I really like the idea of dropping '..' support (see https://fuchsia.dev/fuchsia-src/concept ... ems/dotdot) and other POSIX features (eg. symlinks) to ensure more stability and security (process isolation here). I do think that modern operating systems, for an everyday user, will only work in a GUI and in single-user mode (with a capability permission system, kind of like in Android) ; thus most of the POSIX / standard C specifications are useless (i could go into details but this is not the subject).
I think that it is interesting to see them dropping fork(), signals, and exec() as well, it really shows that those are legacy interfaces and that we can do better today.

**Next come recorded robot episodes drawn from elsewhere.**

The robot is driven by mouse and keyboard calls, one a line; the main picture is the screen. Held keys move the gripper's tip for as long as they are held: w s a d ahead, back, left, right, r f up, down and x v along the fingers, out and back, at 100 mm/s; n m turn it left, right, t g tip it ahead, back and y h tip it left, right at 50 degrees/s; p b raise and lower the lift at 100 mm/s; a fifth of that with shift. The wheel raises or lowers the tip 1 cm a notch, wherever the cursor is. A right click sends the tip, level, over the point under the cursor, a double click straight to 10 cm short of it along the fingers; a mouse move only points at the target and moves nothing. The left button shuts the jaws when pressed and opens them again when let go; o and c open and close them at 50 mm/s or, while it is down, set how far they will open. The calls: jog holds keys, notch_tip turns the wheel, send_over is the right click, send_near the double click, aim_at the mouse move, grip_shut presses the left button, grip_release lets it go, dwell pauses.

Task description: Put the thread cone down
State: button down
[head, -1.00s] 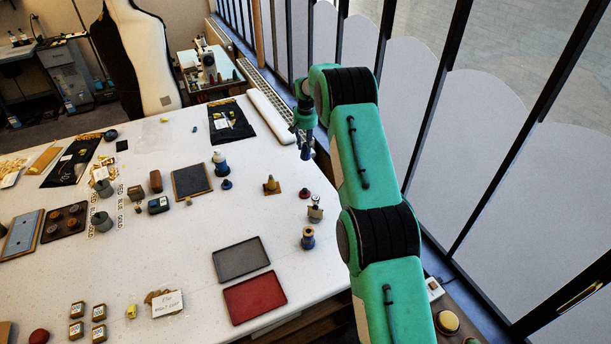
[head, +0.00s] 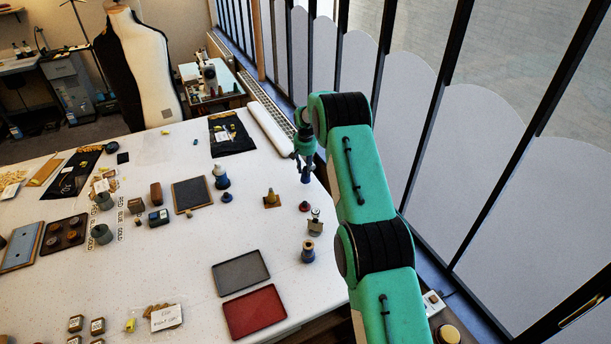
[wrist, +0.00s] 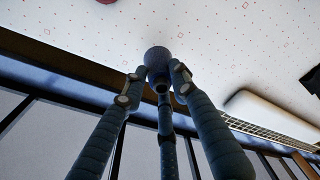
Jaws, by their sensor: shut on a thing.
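My gripper (head: 303,158) is shut on a dark blue thread cone (head: 305,175) near the right edge of the white table (head: 200,270). In the wrist view, the fingers (wrist: 157,80) close around the narrow end of the cone (wrist: 157,57), and its round blue end points away from me. The cone hangs roughly upright in the head view. I cannot tell whether it touches the table.
A yellow cone on a brown base (head: 271,199) is to the left. Grey (head: 241,271) and red (head: 255,312) trays lie nearer.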

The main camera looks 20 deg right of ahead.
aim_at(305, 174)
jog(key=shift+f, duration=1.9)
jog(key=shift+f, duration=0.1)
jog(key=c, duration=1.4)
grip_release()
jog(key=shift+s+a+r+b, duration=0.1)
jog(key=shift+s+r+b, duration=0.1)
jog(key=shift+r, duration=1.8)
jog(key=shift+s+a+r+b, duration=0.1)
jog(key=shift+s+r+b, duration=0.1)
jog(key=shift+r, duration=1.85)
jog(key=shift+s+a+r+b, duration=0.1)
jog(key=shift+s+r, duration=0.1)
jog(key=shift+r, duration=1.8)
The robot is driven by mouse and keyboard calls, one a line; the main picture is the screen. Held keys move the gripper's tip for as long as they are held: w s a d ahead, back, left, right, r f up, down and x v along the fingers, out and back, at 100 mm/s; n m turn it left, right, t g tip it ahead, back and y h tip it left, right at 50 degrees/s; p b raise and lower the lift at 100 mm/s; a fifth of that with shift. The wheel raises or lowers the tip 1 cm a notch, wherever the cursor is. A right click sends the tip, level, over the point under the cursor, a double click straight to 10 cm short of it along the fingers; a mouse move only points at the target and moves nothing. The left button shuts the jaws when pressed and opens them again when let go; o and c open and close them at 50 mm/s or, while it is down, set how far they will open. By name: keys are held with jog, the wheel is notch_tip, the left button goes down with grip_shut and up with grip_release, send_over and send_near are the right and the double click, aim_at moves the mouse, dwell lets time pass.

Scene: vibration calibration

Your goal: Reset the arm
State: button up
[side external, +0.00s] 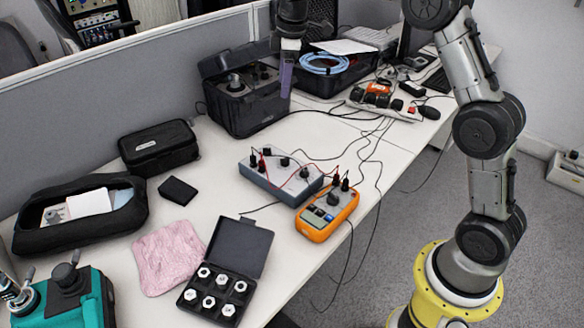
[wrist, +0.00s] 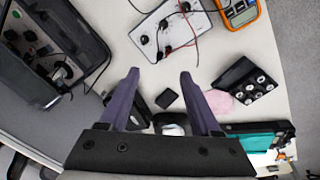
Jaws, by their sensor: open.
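My gripper (wrist: 160,76) is open and empty in the wrist view, its two purple fingers apart and pointing over the desk. In the side external view my gripper (side external: 286,80) hangs at the top middle, in front of the black instrument case (side external: 235,105) as seen from there. The fingers touch nothing that I can make out. My arm rises from its yellow base at the right, and part of it runs out of the top of the picture.
On the desk (side external: 225,185) are a grey control box (side external: 270,182), an orange multimeter (side external: 325,215), an open black case of sensors (side external: 215,300), a pink cloth (side external: 168,258), black pouches and a teal case (side external: 85,300). Black cables (side external: 375,150) trail over the desk edge. A grey partition stands behind.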

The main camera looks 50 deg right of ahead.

However, the kernel seems to have a concept of 'kernel objects' and 'handles' accessible through system calls (https://fuchsia.dev/fuchsia-src/reference/syscalls), kind of like Windows i guess... I don't really understand the design decision here, i don't really like the idea of userspace programs using 'kernel handles'. Maybe there are use cases of that, but i don't see them. To me, those are useless (i.e. can be replaced with better interfaces), and the userland programs should not be aware of any kind of kernel object they are dealing with, the interface should be more opaque.

Something that is interesting too is that they seem to have system calls for virtualization and multiple CPU emulation (`guest_create`, and virtual cpu management : `vcpu_*` syscalls). I don't really understand the use case of that for a regular user ; i guess they just want to be able to run a guest Android system to run Android apps ? (like on ChromeOS where the android runtime is virtualized now i think...)

Anyway, i found their documentation really interesting to read, and most of their choices seem to be explained well.

What do you guys think about Fuchsia, not as a user but as an OS developer ?
Did anyone look into it or maybe even contributed ? (i believe they accept contributions)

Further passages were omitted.